Shovelnose are not drag burning fish, but they are indeed strong fighters capable of testing the anglers tackle. The fight is usually slow, dogging runs and bottom hugging with occasional bursts of speed. 40lb tackle is more than adequate for shovelnose fishing and 20lb line is more sporting.
From the surf rigs like the Loop Rig, Pulley Rig, or even the basic Carolina/Fishfinder rig are all good options. There is no need for wire when shovelnose fishing, but in the event that another shark takes the bait be prepared for a cut off. From the pier slidebaiting is a viable option and using weighted non-return sliders is a good idea to get the bait down as fast as possible. A favorite bait from the pier is a live herring on a light fluorocarbon leader (60-80lb). These fish do tend to be a little line shy and more fish will definitely be caught on lighter leaders than on heavy or stiff terminal gear.
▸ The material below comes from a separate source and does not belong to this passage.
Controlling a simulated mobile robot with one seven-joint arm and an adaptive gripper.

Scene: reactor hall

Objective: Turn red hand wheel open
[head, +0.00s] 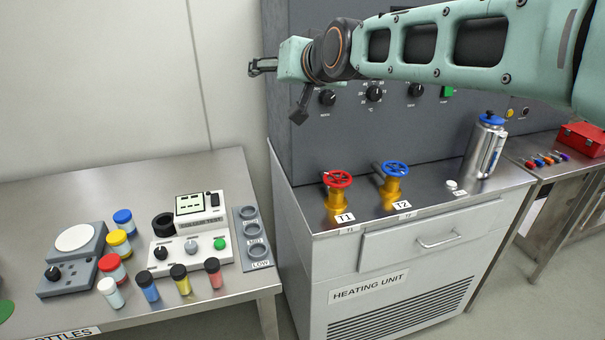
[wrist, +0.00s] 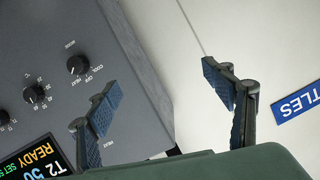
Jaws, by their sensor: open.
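The red hand wheel (head: 338,180) sits on a yellow valve body (head: 338,201) labelled T1, on the steel top of the heating unit, in the head view. My gripper (head: 276,93) is in the air above and to the left of the red wheel, well apart from it. In the wrist view my gripper (wrist: 162,92) has its two blue-padded fingers spread, with nothing between them. The red wheel is not in the wrist view, which shows the dark control panel (wrist: 60,70) and the pale wall.
A blue hand wheel (head: 396,169) on valve T2 stands just right of the red one. A silver flask (head: 484,146) and a small white item (head: 452,185) are further right. Coloured bottles (head: 118,243) and instruments crowd the left bench. My arm spans the panel's top.
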Shovelnose are common all along the Southern California coast, but Orange County and LA County tend to hold more fish than other places. Look for areas of sand beaches, preferably adjacent to jetties or submerged structure as these areas provide the soft substrate the shovelnose like as well as bait holding areas.
Summer is the best bet for these fish. Fish around the grunion runs and on big tide swings and be prepared. Usually when one is found several others are fast behind!